» What to produce
Count every line where "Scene" occurs. Give the total alone.

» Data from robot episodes

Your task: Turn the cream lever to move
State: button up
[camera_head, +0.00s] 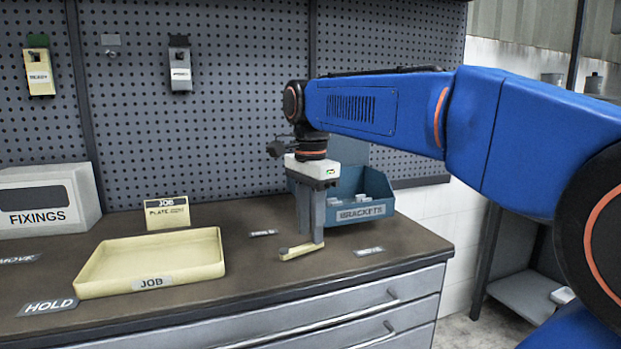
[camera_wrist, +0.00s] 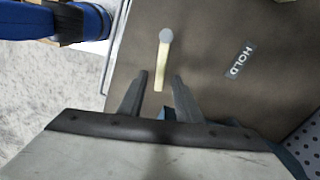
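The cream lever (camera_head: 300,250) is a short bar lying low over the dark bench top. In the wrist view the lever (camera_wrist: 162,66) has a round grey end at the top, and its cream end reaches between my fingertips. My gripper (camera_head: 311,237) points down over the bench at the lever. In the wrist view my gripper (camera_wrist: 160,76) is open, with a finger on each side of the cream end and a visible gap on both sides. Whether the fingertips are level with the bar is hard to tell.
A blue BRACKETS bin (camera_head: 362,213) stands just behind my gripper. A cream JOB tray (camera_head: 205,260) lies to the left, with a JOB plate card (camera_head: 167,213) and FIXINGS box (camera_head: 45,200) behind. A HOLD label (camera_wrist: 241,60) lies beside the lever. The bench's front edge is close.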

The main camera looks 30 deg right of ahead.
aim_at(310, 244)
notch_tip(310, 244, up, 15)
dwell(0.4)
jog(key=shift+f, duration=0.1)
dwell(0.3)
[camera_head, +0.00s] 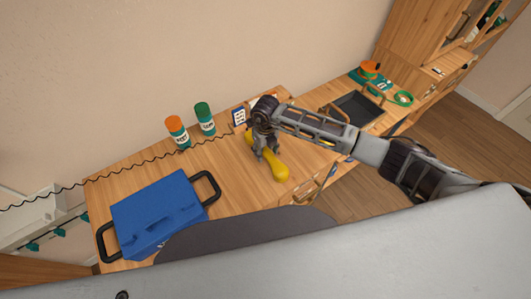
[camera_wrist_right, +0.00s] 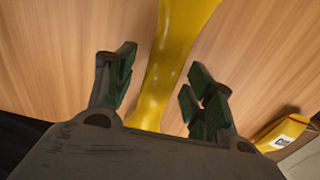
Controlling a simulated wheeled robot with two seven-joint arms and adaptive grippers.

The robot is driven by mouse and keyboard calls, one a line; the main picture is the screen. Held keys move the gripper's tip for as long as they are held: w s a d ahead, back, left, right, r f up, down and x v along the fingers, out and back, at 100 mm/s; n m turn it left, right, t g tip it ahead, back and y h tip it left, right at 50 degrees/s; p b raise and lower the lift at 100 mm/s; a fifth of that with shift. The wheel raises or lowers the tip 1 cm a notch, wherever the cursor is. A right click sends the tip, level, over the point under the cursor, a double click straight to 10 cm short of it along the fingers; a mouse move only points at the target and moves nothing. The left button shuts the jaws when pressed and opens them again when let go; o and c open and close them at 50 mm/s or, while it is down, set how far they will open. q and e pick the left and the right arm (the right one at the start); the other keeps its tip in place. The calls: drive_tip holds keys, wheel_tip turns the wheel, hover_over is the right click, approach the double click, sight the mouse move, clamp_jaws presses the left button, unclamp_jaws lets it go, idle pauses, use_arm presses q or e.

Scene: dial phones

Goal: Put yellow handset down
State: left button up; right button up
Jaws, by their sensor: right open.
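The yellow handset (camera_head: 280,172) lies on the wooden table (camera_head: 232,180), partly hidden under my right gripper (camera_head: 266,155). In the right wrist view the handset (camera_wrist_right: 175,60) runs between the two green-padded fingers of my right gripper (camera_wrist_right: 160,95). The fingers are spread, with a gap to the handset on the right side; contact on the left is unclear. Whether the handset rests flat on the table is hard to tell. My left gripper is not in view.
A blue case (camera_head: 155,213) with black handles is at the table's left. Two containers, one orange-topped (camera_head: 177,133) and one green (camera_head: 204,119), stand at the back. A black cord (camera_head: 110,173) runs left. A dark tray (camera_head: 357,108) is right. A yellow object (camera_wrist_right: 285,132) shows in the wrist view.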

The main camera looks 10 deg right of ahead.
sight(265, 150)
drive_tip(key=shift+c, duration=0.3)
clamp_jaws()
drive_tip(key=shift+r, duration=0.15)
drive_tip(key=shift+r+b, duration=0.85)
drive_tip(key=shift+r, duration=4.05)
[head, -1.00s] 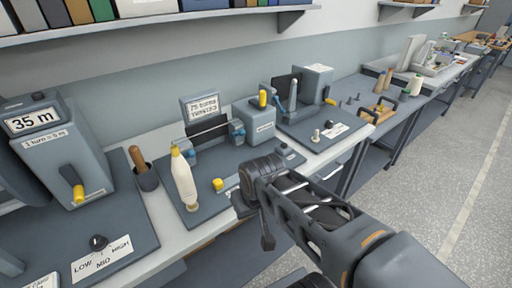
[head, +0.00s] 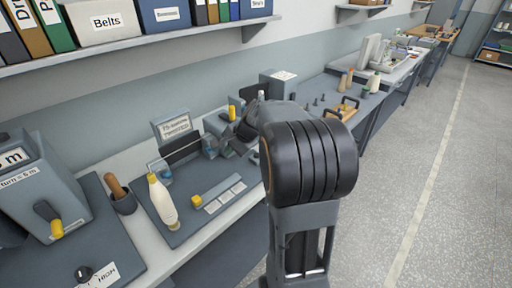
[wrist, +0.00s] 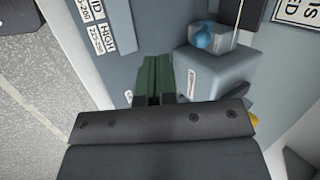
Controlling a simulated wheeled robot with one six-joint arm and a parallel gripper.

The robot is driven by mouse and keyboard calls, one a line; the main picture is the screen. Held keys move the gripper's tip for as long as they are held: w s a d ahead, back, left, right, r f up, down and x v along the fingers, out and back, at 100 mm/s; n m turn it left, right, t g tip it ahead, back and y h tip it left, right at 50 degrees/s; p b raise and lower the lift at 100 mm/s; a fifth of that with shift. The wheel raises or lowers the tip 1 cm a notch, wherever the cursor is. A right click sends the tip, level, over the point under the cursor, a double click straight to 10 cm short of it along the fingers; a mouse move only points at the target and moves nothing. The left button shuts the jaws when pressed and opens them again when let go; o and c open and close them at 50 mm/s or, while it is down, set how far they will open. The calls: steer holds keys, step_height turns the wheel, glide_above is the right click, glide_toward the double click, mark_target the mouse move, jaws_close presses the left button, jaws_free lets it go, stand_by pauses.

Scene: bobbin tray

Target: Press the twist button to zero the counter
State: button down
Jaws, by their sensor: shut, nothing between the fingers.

» Reply
2